I need to better understand the concept of negative expenditure in UK public spending. The definition says
Receipts classified as negative public expenditure receipts are netted off, and hence reduce levels of total public spending. The most common examples are payments for goods and services. However negative PE receipts also include: royalties, income from insurance payments, guarantee fees and income from rent of buildings (but not land).
More on page 11 of this paper.
For example in the 2015 UK Budget's Total Managed Expenditure is £765bn, where the HM Treasury spending is -£43bn, because HM Treasury earned more than it spent in that period, and the sum of all other departments is 765+43=£808bn. My question is, what do we say is the "size" of the government budget? The government physically spent more than 765, they just did not financed all of it from tax revenue, that is all.

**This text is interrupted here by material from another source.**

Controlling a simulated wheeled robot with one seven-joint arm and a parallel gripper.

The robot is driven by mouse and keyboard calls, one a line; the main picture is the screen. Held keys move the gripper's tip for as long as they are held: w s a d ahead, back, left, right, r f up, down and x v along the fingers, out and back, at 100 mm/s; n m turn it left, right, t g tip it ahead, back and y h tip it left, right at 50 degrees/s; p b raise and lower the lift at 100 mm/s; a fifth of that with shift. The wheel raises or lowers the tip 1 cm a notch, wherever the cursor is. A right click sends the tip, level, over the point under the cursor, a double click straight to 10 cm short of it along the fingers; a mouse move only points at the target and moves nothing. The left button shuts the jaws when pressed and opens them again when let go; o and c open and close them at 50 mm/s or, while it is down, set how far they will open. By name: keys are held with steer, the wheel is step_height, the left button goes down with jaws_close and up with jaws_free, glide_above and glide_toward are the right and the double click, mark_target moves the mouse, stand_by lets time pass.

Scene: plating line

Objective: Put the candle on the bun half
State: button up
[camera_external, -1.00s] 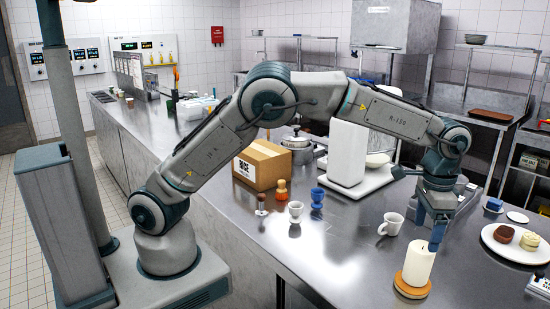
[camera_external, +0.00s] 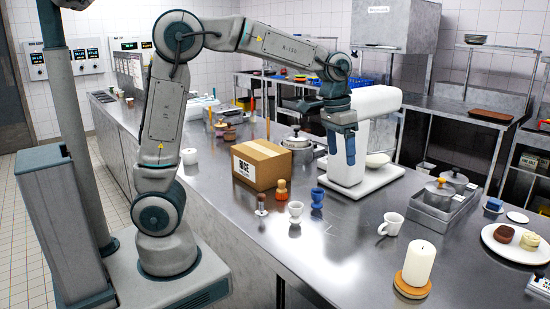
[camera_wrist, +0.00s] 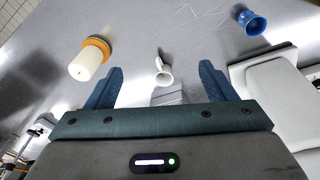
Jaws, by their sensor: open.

The problem becomes much more exposed if we look at one of the state agencies the Agriculture & Horticulture Development Board. It receives only £1.2M from the government budget but then it "earns" another £57.4M from Levies that enters the budget on the spending side as -57.4 and the total expenditures I see are over £66.3M. But in their annual report they reffer to it as
The total 2014/15 income was £66.746
Apparently Total Income and Total Managed Expenditure are two very different things. What we say is the "size" of the budget? If we nett off the negative expenditures then the budget of this agency is only £1.2M but that is misleading, isn't it? What is the correct terminology?